Schematic of the Exodus

To see the consequences of the days of the Exodus beginning at sunrise, the representation below is suggested.

If in later times the beginning of the day was changed to a sunset reckoning, such a change evidently opened the way later for lambs to have been slain at the same time Jesus Christ died.

If a change in reckoning of the beginning of the day seems a difficult concept, consider that the calendar was changed by the Lord to make the seventh month become the first month (Exodus 12:1, 2), so that even today the Jewish New Year begins with the seventh month. Likewise, Christ’s return to raise the sleeping saints begins the new “day” in the heavenly phase of the kingdom long before the “day” of the reign of Christ begins in the earthly phase of the kingdom.

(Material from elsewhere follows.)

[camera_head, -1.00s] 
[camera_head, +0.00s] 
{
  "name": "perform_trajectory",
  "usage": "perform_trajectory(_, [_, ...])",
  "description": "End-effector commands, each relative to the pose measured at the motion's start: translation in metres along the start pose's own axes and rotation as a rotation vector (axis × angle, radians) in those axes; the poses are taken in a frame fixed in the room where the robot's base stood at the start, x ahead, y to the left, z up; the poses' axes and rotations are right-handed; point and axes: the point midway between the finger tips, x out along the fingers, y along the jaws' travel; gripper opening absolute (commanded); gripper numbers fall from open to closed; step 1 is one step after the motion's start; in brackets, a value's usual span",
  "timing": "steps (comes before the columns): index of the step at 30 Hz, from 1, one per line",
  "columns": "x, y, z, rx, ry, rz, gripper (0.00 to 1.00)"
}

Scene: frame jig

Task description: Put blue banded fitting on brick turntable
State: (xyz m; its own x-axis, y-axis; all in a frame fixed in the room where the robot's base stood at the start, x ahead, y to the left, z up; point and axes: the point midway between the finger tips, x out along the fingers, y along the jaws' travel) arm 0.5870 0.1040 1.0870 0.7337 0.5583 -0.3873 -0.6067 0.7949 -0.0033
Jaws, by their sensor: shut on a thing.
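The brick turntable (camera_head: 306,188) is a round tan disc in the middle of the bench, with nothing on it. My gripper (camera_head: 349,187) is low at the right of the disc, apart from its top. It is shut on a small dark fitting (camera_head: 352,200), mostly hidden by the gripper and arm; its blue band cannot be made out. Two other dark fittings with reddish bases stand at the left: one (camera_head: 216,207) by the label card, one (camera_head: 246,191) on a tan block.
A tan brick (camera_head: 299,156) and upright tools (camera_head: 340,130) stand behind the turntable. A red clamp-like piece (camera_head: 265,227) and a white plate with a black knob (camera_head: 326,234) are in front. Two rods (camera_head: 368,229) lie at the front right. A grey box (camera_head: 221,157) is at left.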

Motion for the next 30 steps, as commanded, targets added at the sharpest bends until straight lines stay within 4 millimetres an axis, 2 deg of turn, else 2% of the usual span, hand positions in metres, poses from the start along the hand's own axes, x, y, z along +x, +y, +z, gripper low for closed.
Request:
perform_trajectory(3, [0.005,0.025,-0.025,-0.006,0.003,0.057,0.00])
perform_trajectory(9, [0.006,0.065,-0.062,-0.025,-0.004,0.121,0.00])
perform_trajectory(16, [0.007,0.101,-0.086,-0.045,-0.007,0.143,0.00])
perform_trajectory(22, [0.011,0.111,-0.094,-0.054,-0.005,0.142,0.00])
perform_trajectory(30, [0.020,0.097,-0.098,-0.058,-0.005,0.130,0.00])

Uncertainties of the calendar even today cause the Jews in Dispersion to observe two Passover Seders, on each of the first two days of the Feast of Passover. (That timing is most appropriate at Babylon and other lands east of Israel ever since the Hillel II calendar began in the fourth century.)

Changing to a Sunset Day

To see the effect of a change of reckoning the day according to sunset, the diagram below is suggested for the year of Christ’s sacrifice (AD 33 April 3). The Passover meal, which in Egypt had been associated with the night of Nisan 14, was now associated with Nisan 15. To maintain the sacrificing of the Passover lamb on Nisan 14, it was delayed until mid-afternoon, near the closing of the 14th, just a few hours before the main Passover meal. In this way, Christ could institute his Memorial at the same time of the 14th that the Passover lambs in Egypt had been slain and eaten. And in this way, Christ could sacrificially die at the same time Israel was currently sacrificing the typical Passover lambs.